Exercise details
How many lines of the entries below include the word "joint"? Answer with the number alone.

Data for processing
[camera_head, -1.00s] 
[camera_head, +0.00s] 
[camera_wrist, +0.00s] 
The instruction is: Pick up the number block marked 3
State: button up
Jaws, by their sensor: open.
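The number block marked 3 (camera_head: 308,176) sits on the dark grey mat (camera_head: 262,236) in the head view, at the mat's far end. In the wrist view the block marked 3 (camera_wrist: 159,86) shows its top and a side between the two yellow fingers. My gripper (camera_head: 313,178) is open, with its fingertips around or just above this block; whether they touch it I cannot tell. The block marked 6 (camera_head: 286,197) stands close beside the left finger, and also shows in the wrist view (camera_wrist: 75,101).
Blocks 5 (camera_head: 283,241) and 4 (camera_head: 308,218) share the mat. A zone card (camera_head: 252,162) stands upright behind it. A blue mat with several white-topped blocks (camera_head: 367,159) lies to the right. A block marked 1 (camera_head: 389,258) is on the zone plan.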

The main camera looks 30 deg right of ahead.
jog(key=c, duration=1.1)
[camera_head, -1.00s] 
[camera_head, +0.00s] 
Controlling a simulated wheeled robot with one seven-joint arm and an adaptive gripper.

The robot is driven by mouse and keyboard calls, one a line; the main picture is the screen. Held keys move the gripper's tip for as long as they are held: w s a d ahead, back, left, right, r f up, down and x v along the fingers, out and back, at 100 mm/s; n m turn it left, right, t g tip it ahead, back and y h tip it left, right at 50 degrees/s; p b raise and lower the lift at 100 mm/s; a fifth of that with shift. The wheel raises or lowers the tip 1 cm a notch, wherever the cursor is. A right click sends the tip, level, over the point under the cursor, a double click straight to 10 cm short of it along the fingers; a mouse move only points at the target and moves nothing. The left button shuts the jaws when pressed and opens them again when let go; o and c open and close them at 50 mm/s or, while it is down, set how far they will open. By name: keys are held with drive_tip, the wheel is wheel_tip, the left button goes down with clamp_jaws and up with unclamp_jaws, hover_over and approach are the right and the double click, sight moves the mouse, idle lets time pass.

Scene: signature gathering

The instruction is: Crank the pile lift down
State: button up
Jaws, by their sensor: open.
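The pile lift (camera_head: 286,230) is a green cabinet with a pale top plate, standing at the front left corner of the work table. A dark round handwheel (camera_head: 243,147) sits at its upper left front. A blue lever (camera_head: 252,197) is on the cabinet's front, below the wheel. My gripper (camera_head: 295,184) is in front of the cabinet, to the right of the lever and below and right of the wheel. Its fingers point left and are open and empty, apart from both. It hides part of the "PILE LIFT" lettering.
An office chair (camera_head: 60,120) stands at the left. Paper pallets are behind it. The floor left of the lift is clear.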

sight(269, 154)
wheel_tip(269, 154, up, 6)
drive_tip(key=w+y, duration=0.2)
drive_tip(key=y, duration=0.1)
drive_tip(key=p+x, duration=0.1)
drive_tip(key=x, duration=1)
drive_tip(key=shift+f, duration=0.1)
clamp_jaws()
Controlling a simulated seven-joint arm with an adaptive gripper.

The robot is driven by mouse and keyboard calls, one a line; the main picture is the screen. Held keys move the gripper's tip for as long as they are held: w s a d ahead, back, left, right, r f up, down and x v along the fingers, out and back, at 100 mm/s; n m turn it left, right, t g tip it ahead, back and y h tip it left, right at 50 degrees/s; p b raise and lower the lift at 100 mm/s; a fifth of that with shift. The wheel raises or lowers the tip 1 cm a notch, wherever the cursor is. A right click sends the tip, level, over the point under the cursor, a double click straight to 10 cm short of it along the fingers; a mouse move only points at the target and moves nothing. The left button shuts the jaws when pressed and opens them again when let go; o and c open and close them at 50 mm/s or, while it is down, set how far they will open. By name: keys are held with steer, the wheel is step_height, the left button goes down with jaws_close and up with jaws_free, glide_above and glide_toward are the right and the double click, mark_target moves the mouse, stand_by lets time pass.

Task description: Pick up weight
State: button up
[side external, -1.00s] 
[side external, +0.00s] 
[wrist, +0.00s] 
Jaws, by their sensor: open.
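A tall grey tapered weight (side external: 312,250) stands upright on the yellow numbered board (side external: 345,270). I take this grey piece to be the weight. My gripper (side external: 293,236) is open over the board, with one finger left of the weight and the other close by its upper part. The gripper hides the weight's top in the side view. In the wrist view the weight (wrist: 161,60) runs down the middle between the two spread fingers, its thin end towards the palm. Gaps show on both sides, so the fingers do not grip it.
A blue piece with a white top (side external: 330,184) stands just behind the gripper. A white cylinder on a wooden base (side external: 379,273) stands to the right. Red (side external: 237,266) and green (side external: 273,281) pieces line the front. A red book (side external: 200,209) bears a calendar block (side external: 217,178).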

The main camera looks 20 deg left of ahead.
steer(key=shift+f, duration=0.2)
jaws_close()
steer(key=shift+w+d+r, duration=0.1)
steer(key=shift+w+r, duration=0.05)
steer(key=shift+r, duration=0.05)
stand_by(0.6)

Answer for this exercise
2